**What to work on:**
Go through the listing and copy each line with the string "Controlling".

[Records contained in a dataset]
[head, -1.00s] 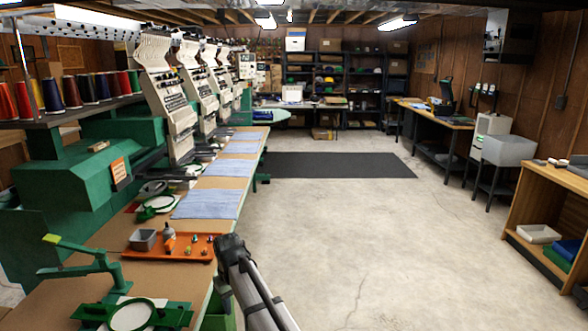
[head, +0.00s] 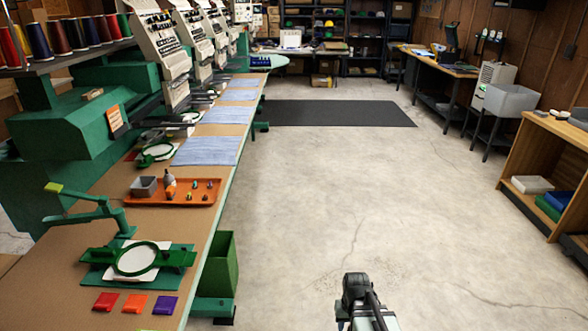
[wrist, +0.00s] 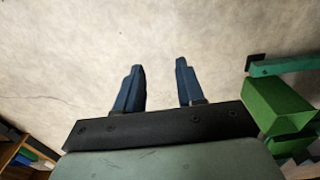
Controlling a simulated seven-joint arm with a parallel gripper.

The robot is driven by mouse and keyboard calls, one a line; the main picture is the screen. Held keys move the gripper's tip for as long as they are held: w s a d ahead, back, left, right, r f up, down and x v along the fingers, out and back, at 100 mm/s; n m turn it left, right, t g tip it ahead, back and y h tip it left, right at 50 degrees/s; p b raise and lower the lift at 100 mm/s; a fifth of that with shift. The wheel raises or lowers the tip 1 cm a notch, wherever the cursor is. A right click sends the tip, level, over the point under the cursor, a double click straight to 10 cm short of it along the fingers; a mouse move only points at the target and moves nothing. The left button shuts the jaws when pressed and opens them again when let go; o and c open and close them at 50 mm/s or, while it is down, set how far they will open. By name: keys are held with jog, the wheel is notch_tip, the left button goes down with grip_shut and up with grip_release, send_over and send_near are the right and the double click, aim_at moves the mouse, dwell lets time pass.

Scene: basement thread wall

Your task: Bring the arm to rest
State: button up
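My gripper (wrist: 159,66) shows in the wrist view with its two blue fingers apart. Nothing is between them, only bare concrete floor beyond. In the head view part of my arm (head: 362,302) shows at the bottom, over the floor to the right of the long worktable (head: 110,222). The fingers are not visible in the head view.
An orange tray (head: 176,198) with small parts, a green hoop fixture (head: 138,259) and colored patches sit on the worktable. A green bin (head: 219,265) stands at its edge and shows in the wrist view (wrist: 272,105). The floor (head: 330,200) is clear.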

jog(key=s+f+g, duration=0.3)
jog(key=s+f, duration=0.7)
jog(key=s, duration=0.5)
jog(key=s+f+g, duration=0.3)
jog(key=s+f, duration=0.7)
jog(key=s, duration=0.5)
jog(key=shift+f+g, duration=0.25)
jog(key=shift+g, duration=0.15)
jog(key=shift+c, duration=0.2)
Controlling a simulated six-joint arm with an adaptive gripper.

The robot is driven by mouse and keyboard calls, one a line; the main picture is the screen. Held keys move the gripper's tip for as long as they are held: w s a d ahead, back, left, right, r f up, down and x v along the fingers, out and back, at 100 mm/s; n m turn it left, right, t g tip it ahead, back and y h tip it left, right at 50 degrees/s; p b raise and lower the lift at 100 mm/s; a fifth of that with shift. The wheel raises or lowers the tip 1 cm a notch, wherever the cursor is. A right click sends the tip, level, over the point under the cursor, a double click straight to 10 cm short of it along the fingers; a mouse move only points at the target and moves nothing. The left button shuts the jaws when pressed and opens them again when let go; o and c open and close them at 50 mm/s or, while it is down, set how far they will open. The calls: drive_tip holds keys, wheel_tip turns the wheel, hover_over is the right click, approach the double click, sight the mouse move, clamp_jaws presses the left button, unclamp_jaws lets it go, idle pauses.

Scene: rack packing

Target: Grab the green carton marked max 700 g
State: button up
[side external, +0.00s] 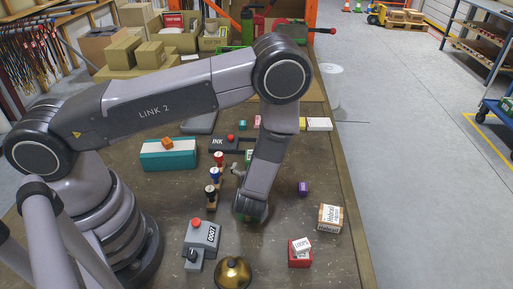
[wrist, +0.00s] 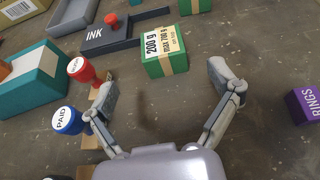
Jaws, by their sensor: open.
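The green carton (wrist: 163,55) has a tan band and a white label reading "200 g" and "max 700 g". It sits on the table in the upper middle of the wrist view. In the side view only a sliver of green (side external: 248,156) shows behind my arm. My gripper (wrist: 163,80) is open and empty. Its two fingers are spread to the left and right, just on the near side of the carton and apart from it. In the side view my wrist hides most of the gripper.
Red and blue stamps (wrist: 68,120) stand close to my left finger. A dark ink pad (wrist: 108,36) lies behind left, and a teal box (wrist: 32,85) lies farther left. Another green box (wrist: 194,6) is behind. A purple box (wrist: 305,104) is at right, with bare table between.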

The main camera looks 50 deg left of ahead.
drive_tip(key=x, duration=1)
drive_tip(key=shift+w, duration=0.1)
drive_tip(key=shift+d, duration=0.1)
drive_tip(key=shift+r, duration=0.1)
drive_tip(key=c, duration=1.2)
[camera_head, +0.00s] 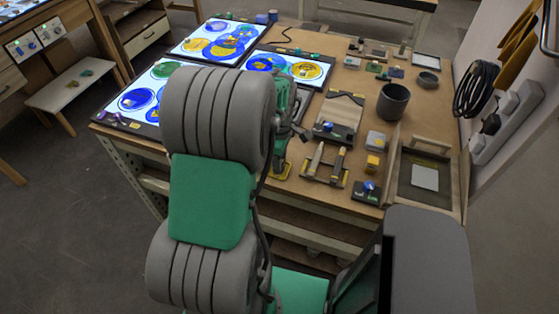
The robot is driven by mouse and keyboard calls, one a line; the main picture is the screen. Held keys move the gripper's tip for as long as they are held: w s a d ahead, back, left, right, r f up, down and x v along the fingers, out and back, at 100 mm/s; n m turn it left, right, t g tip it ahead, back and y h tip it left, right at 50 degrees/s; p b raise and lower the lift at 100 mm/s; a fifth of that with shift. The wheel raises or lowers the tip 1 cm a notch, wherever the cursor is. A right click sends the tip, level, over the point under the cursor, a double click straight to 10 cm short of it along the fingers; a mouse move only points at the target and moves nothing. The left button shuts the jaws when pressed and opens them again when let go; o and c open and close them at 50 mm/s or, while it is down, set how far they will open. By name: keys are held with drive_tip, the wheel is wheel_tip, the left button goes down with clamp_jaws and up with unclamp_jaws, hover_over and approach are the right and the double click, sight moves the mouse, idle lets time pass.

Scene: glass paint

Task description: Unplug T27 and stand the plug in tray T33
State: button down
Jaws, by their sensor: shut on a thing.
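My gripper (301,134) shows only in part, past the right edge of my own arm, over the front middle of the table. It is shut on a small thing, mostly hidden, that I cannot make out. A small dark holder with yellow edging (283,171) lies just below it. A dark block with a blue top (367,190) stands at the front edge, and a blue piece (323,125) sits at the foot of a wooden board. No T27 or T33 label is readable, so I cannot tell which are the plug and its tray.
A rack with upright tools (325,165), a dark cup (393,101) and a wooden-sided tray (431,153) stand to the right. Lit panels with coloured glass (290,67) fill the back left. A power strip (508,121) is on the right wall.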

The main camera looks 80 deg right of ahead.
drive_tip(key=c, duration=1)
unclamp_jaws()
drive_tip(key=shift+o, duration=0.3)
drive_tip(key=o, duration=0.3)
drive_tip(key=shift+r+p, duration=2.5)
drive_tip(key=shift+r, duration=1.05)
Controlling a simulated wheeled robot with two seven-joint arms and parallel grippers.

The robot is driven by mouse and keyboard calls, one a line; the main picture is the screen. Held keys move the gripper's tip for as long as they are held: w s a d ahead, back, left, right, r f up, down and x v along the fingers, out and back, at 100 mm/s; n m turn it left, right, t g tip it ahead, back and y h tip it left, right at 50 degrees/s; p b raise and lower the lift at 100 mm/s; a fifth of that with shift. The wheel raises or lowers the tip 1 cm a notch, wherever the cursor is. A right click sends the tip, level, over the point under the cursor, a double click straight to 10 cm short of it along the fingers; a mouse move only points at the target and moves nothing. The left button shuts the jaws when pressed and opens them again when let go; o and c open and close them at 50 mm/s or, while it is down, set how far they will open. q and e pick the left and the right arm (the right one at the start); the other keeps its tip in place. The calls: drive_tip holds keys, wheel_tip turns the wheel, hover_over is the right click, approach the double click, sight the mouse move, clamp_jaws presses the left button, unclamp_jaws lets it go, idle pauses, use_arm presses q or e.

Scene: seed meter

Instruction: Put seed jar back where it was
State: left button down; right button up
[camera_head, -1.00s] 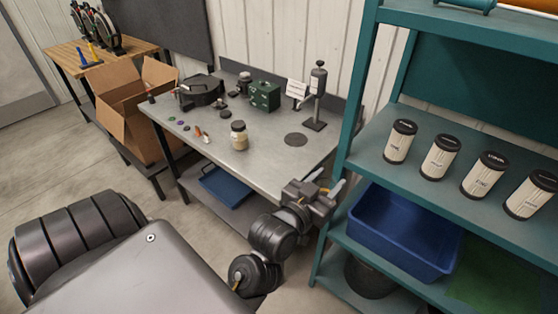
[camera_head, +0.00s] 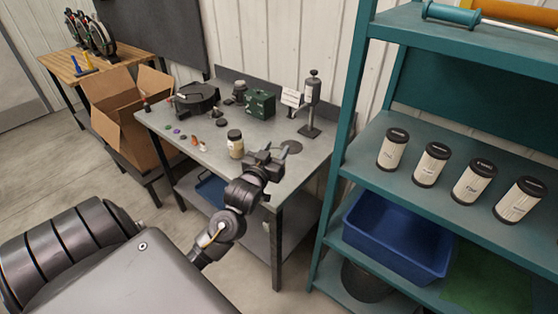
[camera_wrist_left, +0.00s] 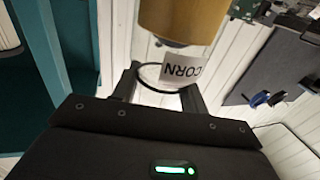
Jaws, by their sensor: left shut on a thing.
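My left gripper (camera_head: 268,158) is over the front right part of the grey workbench (camera_head: 205,150). In the left wrist view its dark fingers (camera_wrist_left: 160,88) are shut on the seed jar (camera_wrist_left: 185,20), a tan body with a white CORN label upside down in the picture. A thin dark ring shows between the fingers, and the jar's far end is out of frame. In the head view the gripper hides most of what it holds. Another jar (camera_head: 236,143) with a dark lid and tan contents stands upright on the bench, left of the gripper. My right gripper is not in view.
A flat dark disc (camera_head: 292,147) lies on the bench just beyond the gripper. A stand (camera_head: 311,105), a green box (camera_head: 260,103) and small parts are behind. The teal shelf (camera_head: 350,115) at right holds several labelled canisters and a blue bin (camera_head: 400,240).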

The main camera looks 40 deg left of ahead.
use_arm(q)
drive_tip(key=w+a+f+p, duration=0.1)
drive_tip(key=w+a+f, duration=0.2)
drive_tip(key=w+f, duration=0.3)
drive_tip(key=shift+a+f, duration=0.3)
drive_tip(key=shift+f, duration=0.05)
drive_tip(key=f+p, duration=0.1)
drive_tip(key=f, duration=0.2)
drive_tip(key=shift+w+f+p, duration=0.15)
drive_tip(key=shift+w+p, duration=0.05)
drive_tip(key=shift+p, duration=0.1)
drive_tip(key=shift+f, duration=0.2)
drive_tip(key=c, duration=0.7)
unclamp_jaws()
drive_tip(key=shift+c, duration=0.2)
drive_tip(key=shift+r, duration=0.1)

**Problem solution:**
Controlling a simulated seven-joint arm with a parallel gripper.
Controlling a simulated six-joint arm with an adaptive gripper.
Controlling a simulated wheeled robot with two seven-joint arms and parallel grippers.

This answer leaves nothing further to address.